Disusul rajungan–kepiting sebesar US$ 191,5 juta (9,1 persen), rumput laut sebesar US$ 115,1 juta (5,4 persen) dan layur sebesar US$ 38,0 juta (1,8 persen).
Adapun negara tujuan ekspor utama adalah Amerika Serikat sebesar US$ 934,1 juta atau 44,2 persen terhadap total nilai ekspor total disusul Tiongkok sebesar US$ 311,2 juta (14,7 persen), dan negara-negara ASEAN sebesar US$ 230,7 juta (10,9 persen).
Lalu Jepang sebesar US$ 225,1 juta (10,6 persen), Uni Eropa sebesar US$ 102,0 juta (4,8 persen), dan Australia sebesar US$ 45,1 juta (2,1 persen).
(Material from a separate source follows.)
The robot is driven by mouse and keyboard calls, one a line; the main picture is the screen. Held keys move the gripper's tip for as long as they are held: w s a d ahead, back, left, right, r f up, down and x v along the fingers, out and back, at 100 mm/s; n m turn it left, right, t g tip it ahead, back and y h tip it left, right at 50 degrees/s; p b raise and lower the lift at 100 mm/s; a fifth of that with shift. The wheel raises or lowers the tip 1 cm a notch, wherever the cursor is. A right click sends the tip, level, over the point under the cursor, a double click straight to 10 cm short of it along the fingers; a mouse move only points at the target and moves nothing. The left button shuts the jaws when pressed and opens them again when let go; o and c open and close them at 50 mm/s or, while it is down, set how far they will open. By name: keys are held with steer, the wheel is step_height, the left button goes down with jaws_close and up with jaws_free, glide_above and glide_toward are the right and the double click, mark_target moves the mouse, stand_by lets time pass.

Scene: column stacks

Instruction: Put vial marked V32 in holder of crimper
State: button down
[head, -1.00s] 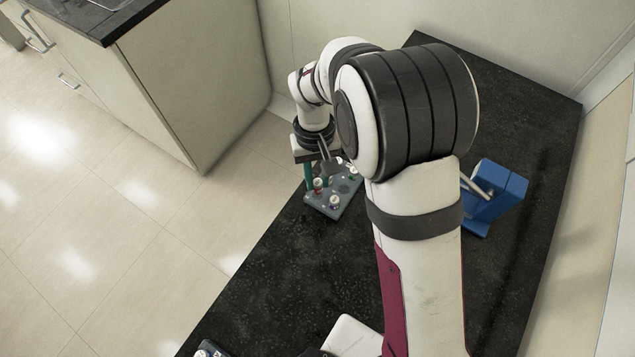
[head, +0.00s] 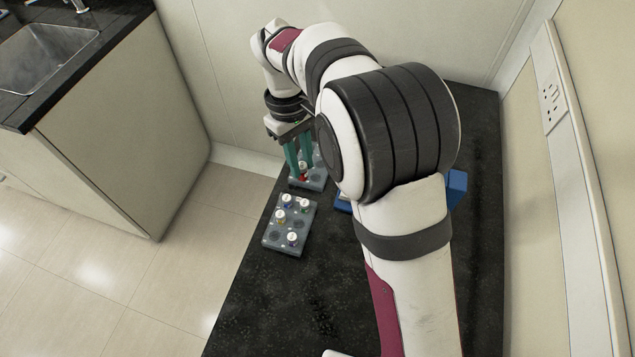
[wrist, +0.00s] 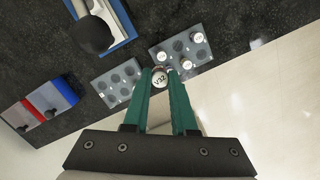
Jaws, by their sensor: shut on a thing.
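The vial marked V32 (wrist: 159,78) has a white cap with its label facing the wrist camera. My gripper (wrist: 160,84) has its green fingers shut on this vial. In the head view my gripper (head: 299,174) points down at the far grey rack (head: 317,183), with a vial showing red (head: 303,168) between its fingers. I cannot tell whether the vial is clear of the rack. A blue device with a black knob (wrist: 92,34), probably the crimper, stands at the upper left of the wrist view. In the head view my arm mostly hides its blue body (head: 457,187). Its holder is not clearly visible.
A second grey rack (head: 268,240) with several white-capped vials stands nearer in the head view.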

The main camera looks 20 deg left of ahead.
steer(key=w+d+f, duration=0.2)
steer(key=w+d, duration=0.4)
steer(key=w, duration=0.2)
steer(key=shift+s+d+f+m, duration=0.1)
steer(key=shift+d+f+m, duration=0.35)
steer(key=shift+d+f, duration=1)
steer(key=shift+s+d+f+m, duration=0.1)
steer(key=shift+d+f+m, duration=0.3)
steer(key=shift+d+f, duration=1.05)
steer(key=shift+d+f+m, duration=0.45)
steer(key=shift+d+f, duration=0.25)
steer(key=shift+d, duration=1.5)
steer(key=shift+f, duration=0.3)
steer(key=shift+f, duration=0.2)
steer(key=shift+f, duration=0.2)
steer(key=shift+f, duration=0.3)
"Peningkatan nilai ekspor Indonesia didorong adanya peningkatan permintaan di beberapa negara tujuan ekspor utama, terutama di pasar AS," urai Artati.
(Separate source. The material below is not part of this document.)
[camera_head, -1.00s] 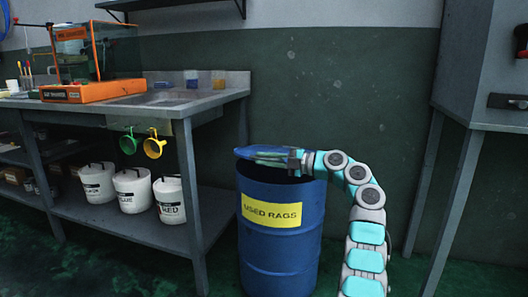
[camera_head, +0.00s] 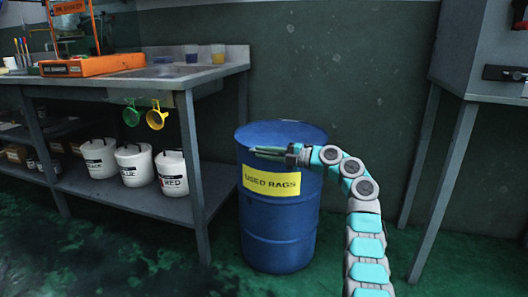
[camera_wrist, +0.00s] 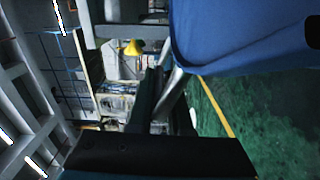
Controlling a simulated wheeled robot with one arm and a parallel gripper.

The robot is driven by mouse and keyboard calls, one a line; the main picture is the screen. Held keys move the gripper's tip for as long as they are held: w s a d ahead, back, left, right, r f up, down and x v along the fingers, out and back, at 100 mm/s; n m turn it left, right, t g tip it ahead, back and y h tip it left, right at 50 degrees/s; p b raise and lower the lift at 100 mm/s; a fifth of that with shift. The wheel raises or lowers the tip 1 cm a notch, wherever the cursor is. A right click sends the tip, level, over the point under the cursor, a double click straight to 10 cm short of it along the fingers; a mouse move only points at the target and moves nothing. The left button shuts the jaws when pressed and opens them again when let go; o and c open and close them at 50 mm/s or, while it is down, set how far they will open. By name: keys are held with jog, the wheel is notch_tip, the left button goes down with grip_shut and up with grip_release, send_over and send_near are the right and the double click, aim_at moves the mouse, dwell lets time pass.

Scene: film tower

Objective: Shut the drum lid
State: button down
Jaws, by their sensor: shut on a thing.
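The blue drum (camera_head: 279,222) with a yellow "USED RAGS" label stands upright on the floor in the head view. Its blue lid (camera_head: 284,132) lies flat across the top, and no dark opening shows. My gripper (camera_head: 268,153) is at the front edge of the lid, fingers pointing left, shut on the lid's edge; the exact contact is too small to make out. In the wrist view a large blue surface of the drum or lid (camera_wrist: 250,40) fills the upper right, close to the dark fingers (camera_wrist: 155,100).
A grey workbench (camera_head: 150,88) with an orange machine (camera_head: 92,65) stands left of the drum. Several white buckets (camera_head: 133,165) sit on its lower shelf, and green and yellow cups (camera_head: 156,118) hang at its edge. A grey cabinet on legs (camera_head: 480,60) stands right. Floor in front is clear.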

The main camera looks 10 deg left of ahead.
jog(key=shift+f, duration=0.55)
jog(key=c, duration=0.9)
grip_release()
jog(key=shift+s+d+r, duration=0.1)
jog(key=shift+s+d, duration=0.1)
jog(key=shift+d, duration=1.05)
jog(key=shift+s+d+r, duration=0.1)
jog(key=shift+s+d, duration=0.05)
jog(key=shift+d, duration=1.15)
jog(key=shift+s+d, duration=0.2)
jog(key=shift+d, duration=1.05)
Menyambung pernyataan Artati, Direktur Pemasaran Ditjen PDSPKP, Machmud mengungkapkan, merujuk data ITC Statistics-Trademap, selama periode Januari-April 2021 nilai impor produk perikanan AS meningkat sebesar 16,5 persen dibanding periode yang sama tahun sebelumnya. Demikian pula Australia dan Rusia masing-masing meningkat sebesar 27,8 persen dan 10,8 persen.
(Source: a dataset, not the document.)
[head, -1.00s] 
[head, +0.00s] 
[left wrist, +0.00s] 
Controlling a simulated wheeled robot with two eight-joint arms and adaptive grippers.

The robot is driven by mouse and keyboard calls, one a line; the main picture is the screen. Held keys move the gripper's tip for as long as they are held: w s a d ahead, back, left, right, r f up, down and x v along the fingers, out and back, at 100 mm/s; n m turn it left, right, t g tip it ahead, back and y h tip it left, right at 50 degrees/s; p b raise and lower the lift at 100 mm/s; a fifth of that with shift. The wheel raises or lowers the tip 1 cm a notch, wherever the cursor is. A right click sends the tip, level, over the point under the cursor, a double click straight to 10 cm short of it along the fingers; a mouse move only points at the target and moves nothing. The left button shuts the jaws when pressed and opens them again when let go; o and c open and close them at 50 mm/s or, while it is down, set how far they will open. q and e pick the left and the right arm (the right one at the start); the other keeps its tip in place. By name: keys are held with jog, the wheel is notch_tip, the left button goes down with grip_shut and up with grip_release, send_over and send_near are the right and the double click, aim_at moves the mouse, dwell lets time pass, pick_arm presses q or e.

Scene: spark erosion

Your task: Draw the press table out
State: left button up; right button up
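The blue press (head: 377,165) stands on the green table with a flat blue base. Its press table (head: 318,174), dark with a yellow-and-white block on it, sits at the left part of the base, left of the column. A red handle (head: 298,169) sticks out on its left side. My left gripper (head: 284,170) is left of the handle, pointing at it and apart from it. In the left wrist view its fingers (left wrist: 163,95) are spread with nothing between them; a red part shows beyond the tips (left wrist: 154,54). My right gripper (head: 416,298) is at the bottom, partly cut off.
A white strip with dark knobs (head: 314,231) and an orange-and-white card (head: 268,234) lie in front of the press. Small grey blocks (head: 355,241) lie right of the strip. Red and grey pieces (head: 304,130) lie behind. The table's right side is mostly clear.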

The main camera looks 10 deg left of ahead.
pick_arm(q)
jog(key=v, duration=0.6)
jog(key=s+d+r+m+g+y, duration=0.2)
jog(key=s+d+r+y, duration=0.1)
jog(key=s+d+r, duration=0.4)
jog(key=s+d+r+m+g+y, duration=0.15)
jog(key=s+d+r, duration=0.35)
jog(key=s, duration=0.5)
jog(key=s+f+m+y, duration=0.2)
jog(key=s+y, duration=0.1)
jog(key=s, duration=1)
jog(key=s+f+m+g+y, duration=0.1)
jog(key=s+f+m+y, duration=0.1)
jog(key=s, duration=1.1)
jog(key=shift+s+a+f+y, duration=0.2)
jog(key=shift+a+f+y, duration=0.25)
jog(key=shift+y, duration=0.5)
"Kita perlu menangkap peluang dari meningkatnya permintaan di negara-negara tersebut," tuturnya.
Jika nilai ekspor mencapai miliaran dolar, Machmud memastikan nilai impor kumulatif produk perikanan Indonesia periode Januari-Mei 2021, hanya US$ 198,3 juta.
Machmud menjelaskan komoditas yang diimpor di antaranya tepung ikan sebesar US$ 43,5 juta atau 21,9 persen dari total nilai impor hingga salmon-trout sebesar US$ 14,6 juta atau 7,4 persen dari total nilai impor.
Guna meminimalisir impor tersebut, KKP mengajak para pelaku usaha untuk meningkatkan daya saing produk dalam upaya menggantikan produk impor.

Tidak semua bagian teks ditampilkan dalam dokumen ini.